## BEGIN INFORMATION SHOWN

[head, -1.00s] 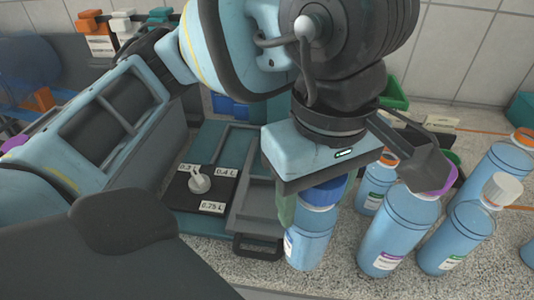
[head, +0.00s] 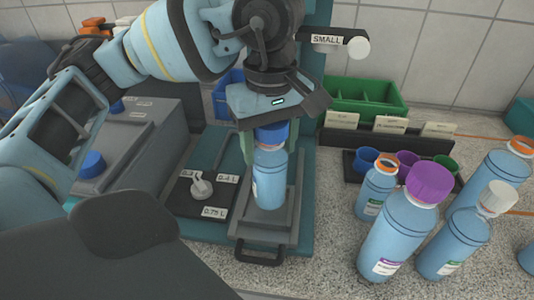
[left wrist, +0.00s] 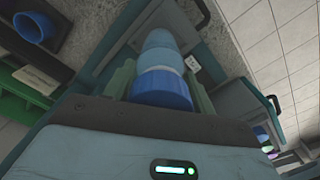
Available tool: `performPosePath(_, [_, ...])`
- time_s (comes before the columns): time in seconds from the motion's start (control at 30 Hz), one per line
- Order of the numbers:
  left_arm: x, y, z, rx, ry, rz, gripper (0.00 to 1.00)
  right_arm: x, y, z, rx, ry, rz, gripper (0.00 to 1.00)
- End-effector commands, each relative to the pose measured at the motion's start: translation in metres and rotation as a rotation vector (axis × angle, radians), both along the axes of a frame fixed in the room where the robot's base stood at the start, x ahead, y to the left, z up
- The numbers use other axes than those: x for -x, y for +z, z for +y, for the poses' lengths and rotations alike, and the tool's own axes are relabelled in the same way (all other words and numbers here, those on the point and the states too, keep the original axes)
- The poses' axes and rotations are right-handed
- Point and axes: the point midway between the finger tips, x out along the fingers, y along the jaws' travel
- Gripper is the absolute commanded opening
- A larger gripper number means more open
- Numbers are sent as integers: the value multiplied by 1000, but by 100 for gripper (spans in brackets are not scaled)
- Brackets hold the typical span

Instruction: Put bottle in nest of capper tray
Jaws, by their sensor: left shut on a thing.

## END INFORMATION SHOWN

DIRECTIVE:
In this exercise, set down all of the data exactly, without the pictures.

RESULT OF THE EXERCISE:
[head, -1.00s] 
[head, +0.00s] 
[left wrist, +0.00s] 
Available tool: `performPosePath(_, [_, ...])`
- time_s (comes before the columns): time in seconds from the motion's start (control at 30 Hz), one per line
- Order of the numbers:
  left_arm: x, y, z, rx, ry, rz, gripper (0.00 to 1.00)
  right_arm: x, y, z, rx, ry, rz, gripper (0.00 to 1.00)
- End-effector commands, each relative to the pose measured at the motion's start: translation in metres and rotation as a rotation vector (axis × angle, radians), both along the axes of a frame fixed in the room where the robot's base stood at the start, x ahead, y to the left, z up
- The numbers use other axes than those: x for -x, y for +z, z for +y, for the poses' lengths and rotations alike, and the tool's own axes are relabelled in the same way (all other words and numbers here, those on the point and the states too, keep the original axes)
- The poses' axes and rotations are right-handed
- Point and axes: the point midway between the finger tips, x out along the fingers, y along the jaws' travel
- Gripper is the absolute commanded opening
- A larger gripper number means more open
- Numbers are sent as integers: the value multiplied by 1000, but by 100 for gripper (spans in brackets are not scaled)
- Brackets hold the typical span

Instruction: Put bottle in nest of capper tray
Jaws, by their sensor: left shut on a thing.

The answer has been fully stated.